Set down each line of the data below exactly as it stands, dropping the pictures.
━━━ RAW DATA
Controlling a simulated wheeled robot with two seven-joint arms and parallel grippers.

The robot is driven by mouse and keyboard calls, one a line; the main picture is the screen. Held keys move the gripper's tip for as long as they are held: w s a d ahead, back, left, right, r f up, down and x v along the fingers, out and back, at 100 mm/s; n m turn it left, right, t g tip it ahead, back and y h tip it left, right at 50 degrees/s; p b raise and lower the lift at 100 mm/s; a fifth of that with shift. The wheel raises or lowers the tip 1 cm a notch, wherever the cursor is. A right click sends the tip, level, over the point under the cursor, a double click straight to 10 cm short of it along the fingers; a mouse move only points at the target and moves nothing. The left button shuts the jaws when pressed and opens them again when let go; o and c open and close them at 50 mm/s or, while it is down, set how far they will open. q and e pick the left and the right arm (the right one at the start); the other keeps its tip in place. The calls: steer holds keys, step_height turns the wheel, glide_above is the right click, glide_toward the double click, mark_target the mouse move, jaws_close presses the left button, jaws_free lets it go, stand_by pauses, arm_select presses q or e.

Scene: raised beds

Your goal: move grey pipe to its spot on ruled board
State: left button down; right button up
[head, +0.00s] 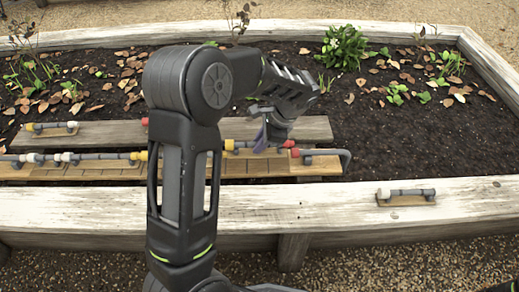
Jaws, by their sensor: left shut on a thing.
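My left gripper (264,137) is over the right part of the ruled board and is shut on a grey pipe (258,145) with a yellow left end and a red right end. The fingers cover part of the pipe, and I cannot tell whether it touches the board. The ruled board (230,168) is a long wooden strip with dark cross lines, partly behind my arm. On it, a line of grey pipe (106,156) with white and yellow fittings lies at the left. My right gripper does not show.
A short grey pipe on a wooden holder (405,197) sits on the bed's front edge at the right. Another, yellow-ended, is on a holder (50,128) at the far left. A plank (105,134) runs behind the board. Plants (343,47) and leaves cover the soil.

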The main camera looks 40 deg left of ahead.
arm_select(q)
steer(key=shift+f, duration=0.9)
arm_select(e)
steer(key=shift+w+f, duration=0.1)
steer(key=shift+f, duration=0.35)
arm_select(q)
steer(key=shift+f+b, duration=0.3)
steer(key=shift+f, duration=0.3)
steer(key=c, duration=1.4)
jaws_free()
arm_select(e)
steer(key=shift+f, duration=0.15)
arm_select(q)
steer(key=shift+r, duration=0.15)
━━━━━━
■ **RESULT OF THIS EXERCISE**
Controlling a simulated wheeled robot with two seven-joint arms and parallel grippers.

The robot is driven by mouse and keyboard calls, one a line; the main picture is the screen. Held keys move the gripper's tip for as long as they are held: w s a d ahead, back, left, right, r f up, down and x v along the fingers, out and back, at 100 mm/s; n m turn it left, right, t g tip it ahead, back and y h tip it left, right at 50 degrees/s; p b raise and lower the lift at 100 mm/s; a fifth of that with shift. The wheel raises or lowers the tip 1 cm a notch, wherever the cursor is. A right click sends the tip, level, over the point under the cursor, a double click straight to 10 cm short of it along the fingers; a mouse move only points at the target and moves nothing. The left button shuts the jaws when pressed and opens them again when let go; o and c open and close them at 50 mm/s or, while it is down, set how far they will open. q and e pick the left and the right arm (the right one at the start); the other keeps its tip in place. The calls: steer holds keys, step_height turns the wheel, glide_above is the right click, glide_toward the double click, mark_target the mouse move, jaws_close presses the left button, jaws_free lets it go, stand_by pauses, arm_select presses q or e.

Scene: raised beds

Your goal: move grey pipe to its spot on ruled board
State: left button down; right button up
[head, +0.00s] 
Jaws, by their sensor: left shut on a thing.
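My left gripper (264,137) is over the right part of the ruled board and is shut on a grey pipe (258,145) with a yellow left end and a red right end. The fingers cover part of the pipe, and I cannot tell whether it touches the board. The ruled board (230,168) is a long wooden strip with dark cross lines, partly behind my arm. On it, a line of grey pipe (106,156) with white and yellow fittings lies at the left. My right gripper does not show.
A short grey pipe on a wooden holder (405,197) sits on the bed's front edge at the right. Another, yellow-ended, is on a holder (50,128) at the far left. A plank (105,134) runs behind the board. Plants (343,47) and leaves cover the soil.

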The main camera looks 40 deg left of ahead.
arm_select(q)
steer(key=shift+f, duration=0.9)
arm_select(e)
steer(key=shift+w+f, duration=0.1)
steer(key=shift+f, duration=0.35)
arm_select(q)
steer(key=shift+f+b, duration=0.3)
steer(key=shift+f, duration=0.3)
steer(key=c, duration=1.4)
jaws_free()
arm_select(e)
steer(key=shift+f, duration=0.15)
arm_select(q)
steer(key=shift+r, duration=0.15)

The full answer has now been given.